Alguien ha escrito que toda la civilización cristiana ha nacido de esta parábola. Es evidente que, para san Lucas, el Buen Samaritano es Jesús. También lo es para los Padres de la Iglesia. En el prefacio común VIII, la liturgia llama a Cristo «Buen Samaritano». Le llama también siervo y servidor. Os invito a recordar la escena del lavatorio de los pies, que llena de estupor a los Apóstoles, porque es socialmente incomprensible, nueva, enteramente divina, pues sólo Dios es capaz de realizar en la antigüedad un menester reservado a los esclavos. Jesús lava los pies a los Doce. Mientras cenaban, se levantó de la mesa, se despojó de su manto, tomó una toalla y una jofaina y doce veces se arrodilló, doce veces se levantó, doce veces lavó los pies y los secó. A continuación, pronuncia estas palabras que comprometen a los apóstoles y también a nosotros: “Después que les hubo lavado los pies, tomó su manto, volvió a la mesa, y les dijo: ¿Sabéis lo que he hecho con vosotros? Vosotros me llamáis Maestro, y Señor; y decís bien, porque lo soy. Pues si yo, el Señor y el Maestro, he lavado vuestros pies, vosotros también debéis lavaros los pies los unos a los otros. Porque ejemplo os he dado, para que como yo os he hecho, vosotros también hagáis.

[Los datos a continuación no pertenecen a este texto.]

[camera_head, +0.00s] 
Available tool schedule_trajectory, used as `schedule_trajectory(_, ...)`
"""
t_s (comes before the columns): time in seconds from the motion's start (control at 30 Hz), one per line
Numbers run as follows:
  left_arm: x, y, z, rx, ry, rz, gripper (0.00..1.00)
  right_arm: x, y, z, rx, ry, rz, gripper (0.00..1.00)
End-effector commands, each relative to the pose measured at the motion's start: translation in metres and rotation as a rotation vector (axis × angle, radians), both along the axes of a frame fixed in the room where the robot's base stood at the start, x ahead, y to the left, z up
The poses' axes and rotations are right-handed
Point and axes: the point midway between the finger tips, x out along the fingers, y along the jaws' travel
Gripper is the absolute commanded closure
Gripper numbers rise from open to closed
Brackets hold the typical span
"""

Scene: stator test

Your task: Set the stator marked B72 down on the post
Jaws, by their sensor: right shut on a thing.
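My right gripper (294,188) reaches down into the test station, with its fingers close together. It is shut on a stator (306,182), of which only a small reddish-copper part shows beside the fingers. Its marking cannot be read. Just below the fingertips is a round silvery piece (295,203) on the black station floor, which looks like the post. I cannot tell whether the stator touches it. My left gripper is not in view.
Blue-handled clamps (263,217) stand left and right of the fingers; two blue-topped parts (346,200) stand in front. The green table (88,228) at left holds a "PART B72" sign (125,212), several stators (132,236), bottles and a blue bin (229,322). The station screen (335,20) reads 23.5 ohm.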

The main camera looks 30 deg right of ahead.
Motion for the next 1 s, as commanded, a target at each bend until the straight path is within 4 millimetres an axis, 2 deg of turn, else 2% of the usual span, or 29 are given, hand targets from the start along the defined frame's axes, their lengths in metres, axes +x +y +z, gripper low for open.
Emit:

Recordemos también que Él no vino a ser servido sino a servir y a entregar su vida en rescate por todos. Así lo confiesa después de oír la estrafalaria pretensión de la madre de los Zebedeo, que pide para sus hijos Santiago y Juan los primeros puestos en su Reino. A imitación de su Señor, los hijos de la Iglesia debemos ser también samaritanos de nuestros hermanos, algo que responde al ser más íntimo de la Iglesia. En el proemio de la constitución pastoral Gaudium et Spes del Vaticano II se declara que “los gozos y las esperanzas, las tristezas y las angustias de los hombres de nuestro tiempo, sobre todo de los pobres y de cuantos sufren, son los gozos y esperanzas, tristezas y angustias de los discípulos de Cristo. Nada hay verdaderamente humano que no encuentre eco en su corazón. La parábola del Buen Samaritano nos enseña a priorizar el servicio a los más pobres de nuestros hermanos, a aquellos de los que nadie se preocupa o acompaña, viviendo la consigna de san Ignacio de Loyola: “en todo amar y servir”.

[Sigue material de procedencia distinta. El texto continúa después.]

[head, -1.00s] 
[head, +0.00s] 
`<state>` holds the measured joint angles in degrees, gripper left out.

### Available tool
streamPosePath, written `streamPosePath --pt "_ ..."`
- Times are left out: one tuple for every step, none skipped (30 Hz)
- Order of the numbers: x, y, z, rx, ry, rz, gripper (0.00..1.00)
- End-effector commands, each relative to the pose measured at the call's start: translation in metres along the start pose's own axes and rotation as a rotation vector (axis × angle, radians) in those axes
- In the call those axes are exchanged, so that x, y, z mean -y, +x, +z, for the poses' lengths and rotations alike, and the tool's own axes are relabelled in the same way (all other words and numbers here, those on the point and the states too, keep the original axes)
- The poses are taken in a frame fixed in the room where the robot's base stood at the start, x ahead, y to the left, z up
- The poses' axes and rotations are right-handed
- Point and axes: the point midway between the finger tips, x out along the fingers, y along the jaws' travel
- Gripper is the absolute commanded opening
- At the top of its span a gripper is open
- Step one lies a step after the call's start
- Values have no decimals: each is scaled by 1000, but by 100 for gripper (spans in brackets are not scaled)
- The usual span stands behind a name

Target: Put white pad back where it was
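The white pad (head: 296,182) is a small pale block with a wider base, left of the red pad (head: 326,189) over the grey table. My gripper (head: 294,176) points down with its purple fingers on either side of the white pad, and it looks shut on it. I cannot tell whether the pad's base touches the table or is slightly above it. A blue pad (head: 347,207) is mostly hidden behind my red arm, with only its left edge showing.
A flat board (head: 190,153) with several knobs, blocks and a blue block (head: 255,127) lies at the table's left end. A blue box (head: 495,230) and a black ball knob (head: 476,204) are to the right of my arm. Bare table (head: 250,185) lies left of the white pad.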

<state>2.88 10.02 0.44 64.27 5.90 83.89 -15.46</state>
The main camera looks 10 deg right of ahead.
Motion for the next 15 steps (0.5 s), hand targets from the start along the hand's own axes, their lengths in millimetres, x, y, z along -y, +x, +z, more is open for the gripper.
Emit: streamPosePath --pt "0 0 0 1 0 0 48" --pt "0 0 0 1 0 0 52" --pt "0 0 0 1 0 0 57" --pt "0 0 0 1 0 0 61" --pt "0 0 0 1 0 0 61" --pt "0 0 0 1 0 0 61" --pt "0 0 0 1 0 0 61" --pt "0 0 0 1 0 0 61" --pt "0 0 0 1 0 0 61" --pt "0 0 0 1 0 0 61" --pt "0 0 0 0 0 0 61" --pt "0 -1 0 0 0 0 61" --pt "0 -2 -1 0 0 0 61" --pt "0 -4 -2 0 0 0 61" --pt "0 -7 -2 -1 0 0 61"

No quiero concluir sin evocar el epitafio de Abercio, obispo de Hierápolis entre los años 190 y 216. Hierápolis era una ciudad pujante de Tracia, la parte más occidental del Asia Menor, la actual Turquía. Fue destruida por un terremoto en el año 1354. En los últimos años del siglo XIX fue excavada por arqueólogos ingleses y alemanes. Encontraron parte de sus calles y las huellas de sus edificios nobles, entre ellos la basílica cristiana. En ella, en 1883, el viajero inglés William Ramsay descubrió un epitafio, que hoy se conserva en el Museo della Civiltá Romana en la Ciudad Eterna. Fue escrito por el obispo Abercio para que figurara en su sepultura. De él se tenían noticias en la antigüedad.

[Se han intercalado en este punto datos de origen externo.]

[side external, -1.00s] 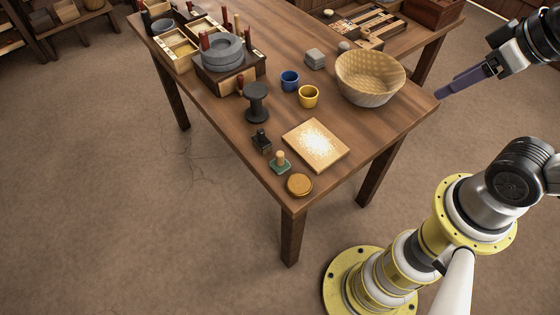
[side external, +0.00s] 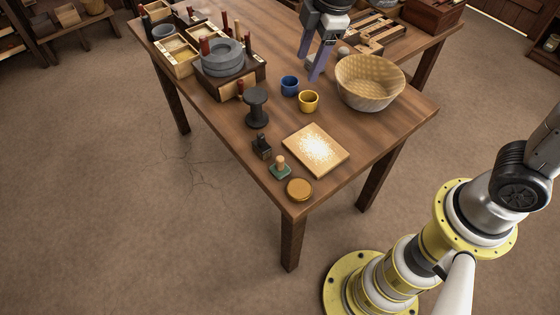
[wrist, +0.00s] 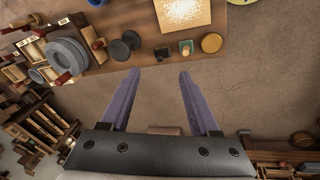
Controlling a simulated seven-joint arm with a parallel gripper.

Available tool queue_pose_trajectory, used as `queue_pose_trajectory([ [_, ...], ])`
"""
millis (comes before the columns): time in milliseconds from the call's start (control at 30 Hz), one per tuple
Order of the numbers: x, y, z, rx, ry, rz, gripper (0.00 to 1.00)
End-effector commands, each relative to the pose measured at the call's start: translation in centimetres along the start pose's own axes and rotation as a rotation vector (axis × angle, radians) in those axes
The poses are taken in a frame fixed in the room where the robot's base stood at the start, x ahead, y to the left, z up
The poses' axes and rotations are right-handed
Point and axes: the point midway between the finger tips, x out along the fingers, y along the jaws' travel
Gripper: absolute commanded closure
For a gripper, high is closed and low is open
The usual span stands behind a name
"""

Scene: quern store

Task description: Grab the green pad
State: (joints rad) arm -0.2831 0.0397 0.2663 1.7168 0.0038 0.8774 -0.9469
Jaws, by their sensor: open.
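The green pad (side external: 280,173) is a small flat green block with a pale wooden knob on top. It sits upright near the front corner of the table, beside a round gold lid (side external: 299,187). In the wrist view the green pad (wrist: 186,48) is at the top, right of centre and beyond the fingertips. My gripper (side external: 310,66) is open and empty, with its purple fingers pointing down over the back of the table, well apart from the pad. In the wrist view the fingertips (wrist: 159,73) are spread with bare floor between them.
A small black object (side external: 262,146) stands just behind the pad, and a floury board (side external: 316,149) lies to its right. A black spool (side external: 257,107), blue cup (side external: 289,84), yellow cup (side external: 308,101) and woven basket (side external: 369,82) stand farther back. A stone quern (side external: 222,60) is at left.

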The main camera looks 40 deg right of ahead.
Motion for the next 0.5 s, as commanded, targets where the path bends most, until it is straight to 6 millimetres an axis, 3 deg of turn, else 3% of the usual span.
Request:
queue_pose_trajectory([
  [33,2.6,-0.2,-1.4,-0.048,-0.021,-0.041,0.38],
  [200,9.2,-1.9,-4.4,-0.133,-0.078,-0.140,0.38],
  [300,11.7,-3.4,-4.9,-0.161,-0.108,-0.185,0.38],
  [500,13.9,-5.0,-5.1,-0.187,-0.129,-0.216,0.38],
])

Su hallazgo fue saludado por los historiadores del cristianismo como un hecho excepcional, porque es un texto interesantísimo para la historia de la teología. Alude al bautismo, que marca a los cristianos con su sello deslumbrante, el carácter sacramental. Habla de la prodigiosa difusión del cristianismo, pues en sus viajes encuentra cristianos por todas partes. Habla de Jesucristo, que es hijo de Dios e hijo de María. Menciona la Eucaristía que se administraba bajo las dos especies. Al hablar de Jesucristo dice que es “el hombre de los ojos grandes, que miran hacia abajo, a todas partes”.
Lo cierto es que mientras el escriba y el sacerdote de la parábola dan un rodeo para no ver al hombre malherido, en contraposición, Jesús iba por la vida viendo, percatándose y haciéndose cargo de los dolores, de las angustias y de los sufrimientos de los pobres, de los endemoniados y de los enfermos, los predilectos del Señor. Dios quiera que también nosotros seamos hombres y mujeres con ojos grandes para apiadarnos eficazmente de los dolores y sufrimientos de nuestros hermanos.
Para todos, mi saludo fraterno y mi bendición.